The sex, we intuit, was good - at least for Mary, who spends the rest of the film longing for it, as Alfred continues to focus his potency on career. For a film of its period, even for a film of its kind - this is, unabashedly, one of those schmaltzy romantic dramas for which 20th Century Fox was almost uniquely known - FROM THE TERRACE is remarkably frank about the female sexual drive, which also extends to Alfred's own mother (Myrna Loy), whose search for satisfaction has led her into a middle-aged affair and alcoholism. Much as Alfred had to join the military to escape his family, he flees his wife's rightful itch by taking longer and longer field trips for his company, until one such trip takes him for an extended time to a mining town in Philadelphia, where he becomes acquainted with a man, a family, and a daughter (Ina Balin - frankly, insufficient casting) whose examples show him everything of human substance that his life has been missing. Meanwhile, back at home, Mary embarks on an affair with her former fiancé, only to discover that love really had nothing to do with their attraction to one another. When she raises the question of possible marriage in their love nest, her swain's reaction to the word is so contrary that one wonders in retrospect why they had ever been engaged in the first place.

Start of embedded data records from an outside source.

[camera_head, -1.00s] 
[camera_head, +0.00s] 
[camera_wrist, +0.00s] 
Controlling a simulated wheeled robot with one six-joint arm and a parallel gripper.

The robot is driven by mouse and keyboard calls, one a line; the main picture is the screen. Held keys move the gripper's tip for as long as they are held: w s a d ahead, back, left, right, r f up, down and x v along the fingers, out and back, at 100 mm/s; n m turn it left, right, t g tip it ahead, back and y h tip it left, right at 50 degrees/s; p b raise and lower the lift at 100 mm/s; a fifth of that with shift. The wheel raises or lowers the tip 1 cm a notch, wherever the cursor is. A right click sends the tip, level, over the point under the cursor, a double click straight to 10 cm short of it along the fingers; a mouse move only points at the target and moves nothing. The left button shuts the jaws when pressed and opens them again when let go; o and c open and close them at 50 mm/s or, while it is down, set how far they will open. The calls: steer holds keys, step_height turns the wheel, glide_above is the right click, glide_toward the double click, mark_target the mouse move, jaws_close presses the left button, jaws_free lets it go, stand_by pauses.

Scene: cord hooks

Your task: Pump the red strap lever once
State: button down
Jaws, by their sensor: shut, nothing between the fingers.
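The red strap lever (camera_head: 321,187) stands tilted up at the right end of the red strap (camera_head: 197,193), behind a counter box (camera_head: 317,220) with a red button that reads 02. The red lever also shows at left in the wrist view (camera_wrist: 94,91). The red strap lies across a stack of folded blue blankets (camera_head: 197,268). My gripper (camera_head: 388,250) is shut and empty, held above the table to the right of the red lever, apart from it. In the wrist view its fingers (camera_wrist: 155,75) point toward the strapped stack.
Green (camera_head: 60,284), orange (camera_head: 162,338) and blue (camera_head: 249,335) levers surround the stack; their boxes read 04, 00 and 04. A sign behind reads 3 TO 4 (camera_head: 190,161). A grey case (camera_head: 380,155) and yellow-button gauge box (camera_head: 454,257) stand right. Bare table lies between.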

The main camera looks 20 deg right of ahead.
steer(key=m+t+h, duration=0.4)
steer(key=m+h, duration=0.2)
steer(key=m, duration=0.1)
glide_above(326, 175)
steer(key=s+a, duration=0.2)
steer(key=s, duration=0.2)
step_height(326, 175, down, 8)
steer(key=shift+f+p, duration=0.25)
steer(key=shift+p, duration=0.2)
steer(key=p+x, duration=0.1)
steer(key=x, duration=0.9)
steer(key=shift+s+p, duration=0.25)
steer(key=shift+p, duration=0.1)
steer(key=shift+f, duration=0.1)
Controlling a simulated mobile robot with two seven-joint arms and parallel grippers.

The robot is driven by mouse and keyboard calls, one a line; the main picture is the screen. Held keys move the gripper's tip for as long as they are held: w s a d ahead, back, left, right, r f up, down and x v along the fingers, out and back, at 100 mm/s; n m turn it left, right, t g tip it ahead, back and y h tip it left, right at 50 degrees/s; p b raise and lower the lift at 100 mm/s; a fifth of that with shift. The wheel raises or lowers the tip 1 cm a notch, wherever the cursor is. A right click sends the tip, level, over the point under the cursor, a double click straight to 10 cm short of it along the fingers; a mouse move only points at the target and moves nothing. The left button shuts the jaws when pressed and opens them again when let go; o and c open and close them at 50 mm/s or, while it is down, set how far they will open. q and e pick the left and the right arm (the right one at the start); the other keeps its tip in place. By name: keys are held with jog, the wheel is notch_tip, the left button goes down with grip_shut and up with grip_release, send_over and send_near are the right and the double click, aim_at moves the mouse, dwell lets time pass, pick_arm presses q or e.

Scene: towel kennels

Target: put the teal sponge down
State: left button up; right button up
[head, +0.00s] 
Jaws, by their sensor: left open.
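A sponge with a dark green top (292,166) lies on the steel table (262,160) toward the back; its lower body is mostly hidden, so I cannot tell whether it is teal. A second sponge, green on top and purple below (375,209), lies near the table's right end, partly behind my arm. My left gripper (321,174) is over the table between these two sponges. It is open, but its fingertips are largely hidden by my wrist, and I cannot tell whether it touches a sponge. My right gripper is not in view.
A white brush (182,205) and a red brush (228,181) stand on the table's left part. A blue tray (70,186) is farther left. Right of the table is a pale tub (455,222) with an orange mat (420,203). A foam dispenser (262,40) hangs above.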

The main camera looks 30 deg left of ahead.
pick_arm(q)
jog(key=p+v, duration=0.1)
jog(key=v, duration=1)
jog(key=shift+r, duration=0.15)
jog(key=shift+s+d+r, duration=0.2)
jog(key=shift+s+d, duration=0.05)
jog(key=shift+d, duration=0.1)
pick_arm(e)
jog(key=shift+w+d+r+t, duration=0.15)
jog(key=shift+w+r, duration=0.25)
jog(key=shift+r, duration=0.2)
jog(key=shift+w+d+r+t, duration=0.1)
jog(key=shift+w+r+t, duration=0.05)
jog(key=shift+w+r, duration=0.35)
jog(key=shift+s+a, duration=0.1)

At two hours and twenty minutes, FROM THE TERRACE is long for a picture of its type, but screenwriter Ernest Lehman (SABRINA, THE SWEET SMELL OF SUCCESS) applies that time to the sensitive unknotting of some unusually adult problems. It also takes the trouble to define some adult problems overlooked by 99% of other movies, particularly when Alfred's boss MacHardie (excellent work by THE MUMMY's Felix Aylmer) explains to his intense young executive that marriage is, above all, a contract; that businessmen are judged by their ability to honor their contracts; and that, from this perspective, infidelity is a lesser evil than divorce, though neither is excusable. MacHardie's logic is hardline and difficult to contest, but Alfred realizes that his decision to abide by it had less to do with honoring his agreements than with selfish ambition, which is demonstrated in time to bring out the worst in people - especially one's competitors - and soil all quality of life.
FROM THE TERRACE is now available from Screen Archive Entertainment as a limited edition Blu-ray disc from Twilight Time, sporting a sumptuous new 4K transfer (remarkable to think that Newman went on to cement his stardom with a string of black-and-white films like THE HUSTLER and HUD) with an isolated music track for a rather hectoring score by Elmer Bernstein.